7. Until the decision in Nukala Venkatanandam, In re (1932) 64 M.L.J. 122 : I.L.R. 56 Mad. 705, it was never questioned in the High Courts of India that a defendant appealing against a final decree should pay a court-fee on the amount of the decree passed against him - except in cases where he appealed only against a portion of the decree - and we are unable to concur in the opinion that Faizulla Khan v. Mauladad Khan (1929) 57 M.L.J. 281 : L.R. 56 IndAp 232 : I.L.R. 10 Lah. 737 (P.C.) has put a different construction on the section. Faizulla Khan's case, as I have already indicated, only dealt with the case of a plaintiff-appellant. The section gives great freedom to plaintiff-appellants, but we do not consider that it gives the same freedom to defendant-appellants. When a defendant-appellant appeals against a final decree he knows exactly the value of his relief. It follows that we consider that Nukala Venkatanandam, In re (1932) 64 M.L.J. 122 : I.L.R. 56 Mad. 705, was wrongly decided and, therefore, should not be followed.

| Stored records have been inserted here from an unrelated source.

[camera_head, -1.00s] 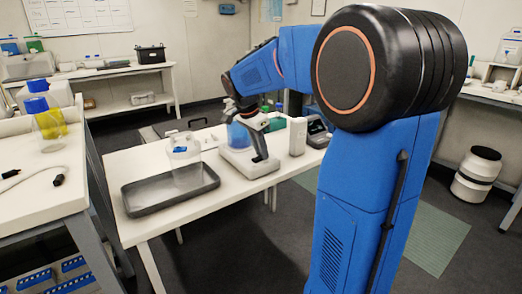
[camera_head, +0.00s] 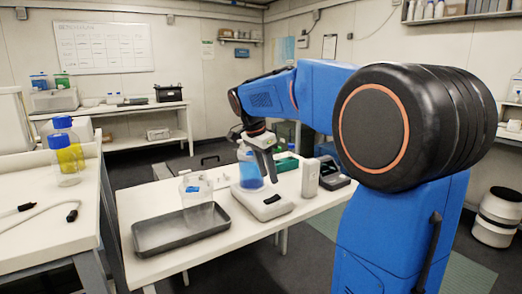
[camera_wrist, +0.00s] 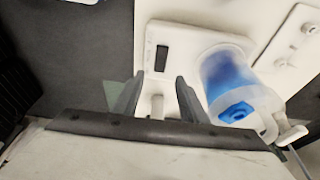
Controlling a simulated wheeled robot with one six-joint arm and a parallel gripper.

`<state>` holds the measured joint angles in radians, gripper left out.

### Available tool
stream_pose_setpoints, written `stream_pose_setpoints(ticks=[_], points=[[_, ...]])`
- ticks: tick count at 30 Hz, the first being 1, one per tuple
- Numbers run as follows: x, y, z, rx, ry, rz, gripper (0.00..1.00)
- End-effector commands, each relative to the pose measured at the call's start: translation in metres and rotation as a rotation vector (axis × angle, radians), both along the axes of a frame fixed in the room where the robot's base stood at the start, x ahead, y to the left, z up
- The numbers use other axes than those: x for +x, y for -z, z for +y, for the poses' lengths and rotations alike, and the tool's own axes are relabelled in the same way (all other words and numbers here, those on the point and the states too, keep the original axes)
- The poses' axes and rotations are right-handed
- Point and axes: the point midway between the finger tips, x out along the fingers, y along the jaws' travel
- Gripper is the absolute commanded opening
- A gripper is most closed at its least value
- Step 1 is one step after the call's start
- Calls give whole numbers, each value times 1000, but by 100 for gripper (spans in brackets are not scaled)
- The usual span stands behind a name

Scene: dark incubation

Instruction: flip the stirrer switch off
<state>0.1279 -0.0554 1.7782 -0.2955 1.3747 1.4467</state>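The white stirrer (camera_head: 258,210) stands on the white table with a bottle of blue liquid (camera_head: 247,172) on it. A dark rectangular switch (camera_wrist: 162,58) shows on the stirrer's front in the wrist view, and a dark patch shows there in the head view. My gripper (camera_head: 270,178) is above the stirrer's front part, apart from it. In the wrist view my gripper (camera_wrist: 158,88) has its two dark fingers spread, with nothing held between them. The switch lies just beyond the fingertips. The bottle (camera_wrist: 232,88) is to the right. The switch's position cannot be told.
A dark metal tray (camera_head: 150,240) with a clear bottle (camera_head: 196,193) is left of the stirrer. A white upright box (camera_head: 310,177) and a dark device (camera_head: 333,175) stand to its right. A green container (camera_head: 286,163) is behind it.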

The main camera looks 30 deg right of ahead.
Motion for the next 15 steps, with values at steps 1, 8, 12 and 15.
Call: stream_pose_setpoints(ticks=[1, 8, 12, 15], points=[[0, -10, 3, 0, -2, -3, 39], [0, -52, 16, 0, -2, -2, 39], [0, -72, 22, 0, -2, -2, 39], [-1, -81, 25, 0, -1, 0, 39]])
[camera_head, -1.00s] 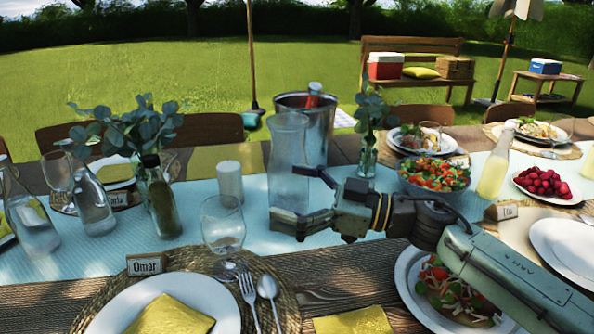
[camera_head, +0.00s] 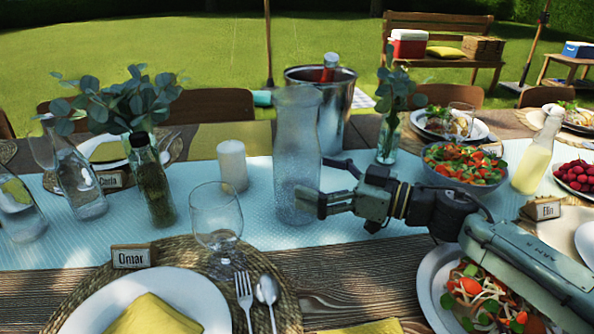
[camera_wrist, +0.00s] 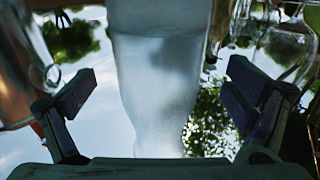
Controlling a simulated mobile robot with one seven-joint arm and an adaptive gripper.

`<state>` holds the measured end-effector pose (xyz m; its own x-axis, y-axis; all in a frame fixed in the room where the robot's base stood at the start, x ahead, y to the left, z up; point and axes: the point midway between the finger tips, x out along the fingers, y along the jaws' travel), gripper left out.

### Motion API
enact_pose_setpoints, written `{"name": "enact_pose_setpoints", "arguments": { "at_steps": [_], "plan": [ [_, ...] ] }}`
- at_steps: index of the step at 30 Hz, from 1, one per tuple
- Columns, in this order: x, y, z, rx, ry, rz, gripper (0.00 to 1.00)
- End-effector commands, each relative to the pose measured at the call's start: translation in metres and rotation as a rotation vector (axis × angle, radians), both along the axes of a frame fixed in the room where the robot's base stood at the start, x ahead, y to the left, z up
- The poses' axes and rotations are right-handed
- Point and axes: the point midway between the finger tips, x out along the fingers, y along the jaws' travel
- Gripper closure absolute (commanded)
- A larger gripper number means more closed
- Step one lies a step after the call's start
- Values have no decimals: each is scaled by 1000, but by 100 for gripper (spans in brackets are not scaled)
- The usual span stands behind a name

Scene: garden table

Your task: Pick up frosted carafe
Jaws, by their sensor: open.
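The frosted carafe (camera_head: 297,130) stands upright on the pale blue runner (camera_head: 352,222), left of my gripper. It is tall, translucent and narrower in the middle. My gripper (camera_head: 322,181) is open, reaching in from the right at the carafe's lower half. In the wrist view the carafe (camera_wrist: 160,80) sits between the two spread fingers of my gripper (camera_wrist: 160,100), with a visible gap on each side.
A metal ice bucket (camera_head: 338,105) with a bottle stands close behind the carafe. A white candle (camera_head: 232,165) and a wine glass (camera_head: 217,222) are to its left. A small sprig vase (camera_head: 387,140) and a salad bowl (camera_head: 464,175) are to its right.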

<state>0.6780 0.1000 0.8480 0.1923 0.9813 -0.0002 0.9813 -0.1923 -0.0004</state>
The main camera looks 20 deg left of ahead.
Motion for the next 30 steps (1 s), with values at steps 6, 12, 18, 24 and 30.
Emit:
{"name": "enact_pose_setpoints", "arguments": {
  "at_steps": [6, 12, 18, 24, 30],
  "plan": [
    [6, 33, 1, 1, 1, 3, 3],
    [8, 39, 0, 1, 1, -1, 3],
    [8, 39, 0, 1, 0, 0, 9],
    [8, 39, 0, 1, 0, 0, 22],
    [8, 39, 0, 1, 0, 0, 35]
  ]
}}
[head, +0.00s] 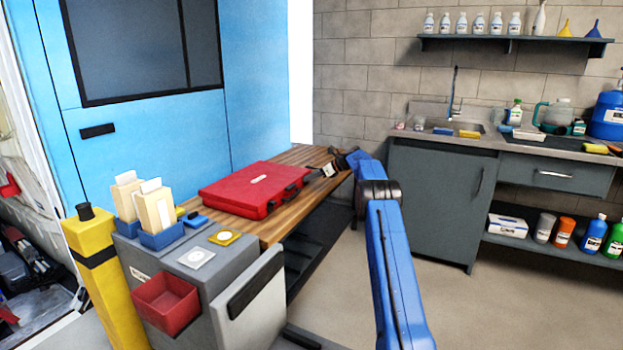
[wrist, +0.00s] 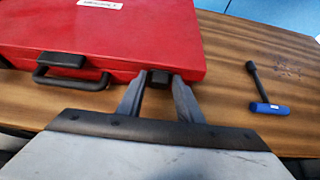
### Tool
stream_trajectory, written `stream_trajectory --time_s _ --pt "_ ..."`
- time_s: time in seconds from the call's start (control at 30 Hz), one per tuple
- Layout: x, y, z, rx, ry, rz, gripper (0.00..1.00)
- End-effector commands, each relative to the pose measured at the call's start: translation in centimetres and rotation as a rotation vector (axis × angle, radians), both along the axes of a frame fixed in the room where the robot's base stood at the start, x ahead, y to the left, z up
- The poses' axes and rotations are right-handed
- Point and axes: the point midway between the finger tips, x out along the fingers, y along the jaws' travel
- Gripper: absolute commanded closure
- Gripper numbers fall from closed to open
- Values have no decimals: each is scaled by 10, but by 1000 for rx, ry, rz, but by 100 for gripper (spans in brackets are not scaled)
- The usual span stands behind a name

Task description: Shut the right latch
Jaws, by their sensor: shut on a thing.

8. In the present case, according to the heading of the memorandum of appeal, the appeal relates only to the preliminary decree for an account, but at the end of the memorandum there is this note:

The appeal is from a combined preliminary and final decree passed by the appellate Court in a suit for taking of accounts and hence it is impossible to state accurately what the net liability of the appellants will be on a proper taking of the accounts, accepting the contention raised in the memorandum of grounds.

9. In the course of his arguments, the learned advocate for the appellants intimated that the intention was to limit the appeal to the preliminary decree, because if that was set aside the final decree would also fail. We see no objection to the appellants treating their appeal as an appeal against the preliminary decree, if they so desire, but they will have to value their relief in accordance with the valuation in the plaint.